Dependency Mitigation Strategies

But there's a catch: Even with perfect containerized dependencies, embedded development has one unavoidable external dependency—the host system.

Document Host Dependencies (Or Regret It Later)

Here’s the uncomfortable truth: No matter how well you containerize your toolchain, you still depend on the host for:

• Debug hardware drivers: You can’t reach your target system if the host doesn’t recognize your JTAG/SWD probe.

• Device access: --device passthrough fails if the host can’t find or expose the device file.

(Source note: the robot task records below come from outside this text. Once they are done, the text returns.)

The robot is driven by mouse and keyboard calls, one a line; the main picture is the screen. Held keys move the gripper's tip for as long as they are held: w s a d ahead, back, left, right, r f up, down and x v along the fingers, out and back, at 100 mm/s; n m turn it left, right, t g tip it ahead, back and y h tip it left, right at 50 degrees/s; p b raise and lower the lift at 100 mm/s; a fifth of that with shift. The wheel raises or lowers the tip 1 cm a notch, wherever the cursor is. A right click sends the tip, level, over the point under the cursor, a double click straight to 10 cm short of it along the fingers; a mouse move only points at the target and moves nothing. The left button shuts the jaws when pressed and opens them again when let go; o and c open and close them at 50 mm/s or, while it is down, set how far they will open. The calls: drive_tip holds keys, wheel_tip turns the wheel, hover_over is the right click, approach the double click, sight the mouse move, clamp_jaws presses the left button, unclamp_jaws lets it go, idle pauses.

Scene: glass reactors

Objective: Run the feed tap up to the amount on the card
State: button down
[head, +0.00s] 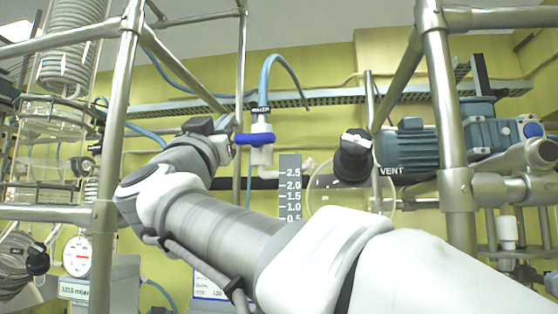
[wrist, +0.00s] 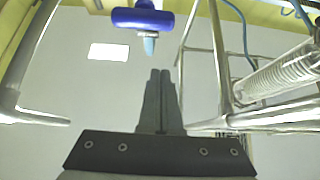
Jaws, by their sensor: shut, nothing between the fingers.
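The feed tap (head: 262,154) is a white body under a blue hose, with a blue handle (head: 253,138) lying level across it. The blue handle also shows in the wrist view (wrist: 142,18), beyond my fingertips. My gripper (wrist: 160,73) is shut and empty, with a visible gap to the handle. In the head view my gripper (head: 234,139) is at the handle's left end, mostly behind my wrist. A grey scale (head: 290,188) marked 0.5 to 2.5 stands below the tap. A white card (head: 207,287) is partly hidden by my arm; its writing is too small to read.
A black knob (head: 354,156) stands right of the scale, near a label reading VENT (head: 391,170). Steel frame posts (head: 118,120) (head: 446,120) rise on both sides. A round gauge (head: 77,256) is at lower left. A blue motor (head: 412,150) sits at right.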

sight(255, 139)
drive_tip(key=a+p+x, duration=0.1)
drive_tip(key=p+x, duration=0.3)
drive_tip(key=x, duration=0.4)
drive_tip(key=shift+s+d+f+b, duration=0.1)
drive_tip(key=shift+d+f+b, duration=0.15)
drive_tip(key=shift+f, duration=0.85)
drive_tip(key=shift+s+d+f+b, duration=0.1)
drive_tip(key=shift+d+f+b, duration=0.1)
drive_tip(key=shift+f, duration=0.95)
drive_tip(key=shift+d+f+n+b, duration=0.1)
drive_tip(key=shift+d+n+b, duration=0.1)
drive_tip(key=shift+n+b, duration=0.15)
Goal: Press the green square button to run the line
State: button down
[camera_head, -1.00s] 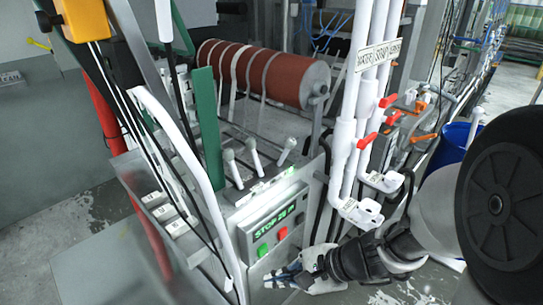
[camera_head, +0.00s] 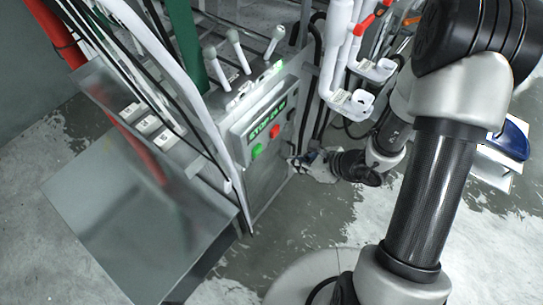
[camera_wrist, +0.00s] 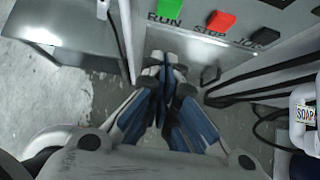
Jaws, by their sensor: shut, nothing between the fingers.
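The green square button (camera_head: 256,151) is on the front of a grey control panel (camera_head: 239,143), left of a red button (camera_head: 275,131). In the wrist view the green button (camera_wrist: 172,6) shows at the top edge beside the label RUN. The red button (camera_wrist: 220,21) is marked STOP. My gripper (camera_head: 294,160) is right of and a little lower than the green button in the head view. In the wrist view my gripper (camera_wrist: 164,60) has its fingers together and empty, pointing toward the panel below the buttons. I see no contact with the green button.
A black button (camera_wrist: 264,36) labelled JOG is right of the red one. White pipes with labelled ends (camera_head: 352,103) stand right of the panel, with dark hoses beside them. A grey metal platform (camera_head: 130,215) lies at left. The wet floor in front is open.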

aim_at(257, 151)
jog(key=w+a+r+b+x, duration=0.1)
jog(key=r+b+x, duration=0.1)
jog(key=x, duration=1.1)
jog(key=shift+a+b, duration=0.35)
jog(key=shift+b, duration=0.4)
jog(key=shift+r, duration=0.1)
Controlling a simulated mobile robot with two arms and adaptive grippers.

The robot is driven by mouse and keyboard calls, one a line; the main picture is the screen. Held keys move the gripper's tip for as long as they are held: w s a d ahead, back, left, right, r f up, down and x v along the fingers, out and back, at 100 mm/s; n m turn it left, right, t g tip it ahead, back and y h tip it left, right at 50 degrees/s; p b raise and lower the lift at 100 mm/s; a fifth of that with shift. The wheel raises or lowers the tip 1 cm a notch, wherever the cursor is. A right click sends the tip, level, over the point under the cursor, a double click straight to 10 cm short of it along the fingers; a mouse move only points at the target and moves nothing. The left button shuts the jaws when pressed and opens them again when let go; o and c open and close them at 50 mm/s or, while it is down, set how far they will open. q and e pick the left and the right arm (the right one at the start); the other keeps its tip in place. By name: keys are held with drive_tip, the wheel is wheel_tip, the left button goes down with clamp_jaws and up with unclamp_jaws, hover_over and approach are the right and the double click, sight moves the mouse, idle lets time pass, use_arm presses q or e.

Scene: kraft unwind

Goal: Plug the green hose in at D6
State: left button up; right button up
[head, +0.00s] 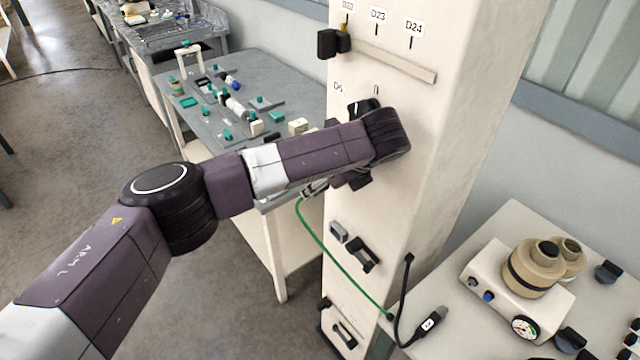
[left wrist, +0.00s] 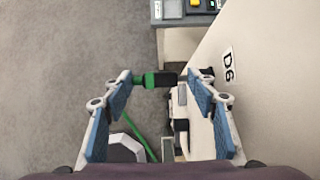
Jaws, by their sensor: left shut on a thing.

• Kernel quirks: Ever had a USB device just refuse to work on a new machine?

The fix?

• Create a HOST_SETUP.md listing exactly what’s needed:

  • Drivers (e.g., stlink-drivers.zip)

  • Kernel modules (e.g., ftdi_sio, cdc_acm)

  • Udev rules for device access and stable device paths

• Document your host OS baseline (distro + kernel version)—future-you will thank you.

• Archive driver packages in your repo (vendors will delete old versions).

Think like this: "Your container is only as portable as its host setup instructions."

Containerize Like You Mean It

Containerized embedded development isn’t about convenience—it’s about controlled chaos.

The 2-Command Test

Your containerized workflow should require only two commands to build and flash (after documented host setup):

If it needs more? You’ve got hidden host dependencies—and they will cause pain later.

✅ The Golden Rules

1. Pin everything (base images, toolchains, drivers).

2. Self-contain (no bind mounts except /dev).

3. Archive the image: docker save my-env:1.0 > my-env.1.0.tar.

4. Document host setup (drivers, udev rules, kernel version).

Containers won’t eliminate embedded complexity—but they can tame it.

How to succeed?

Iterate like you would with firmware:

"Start small. Fix one thing. Repeat."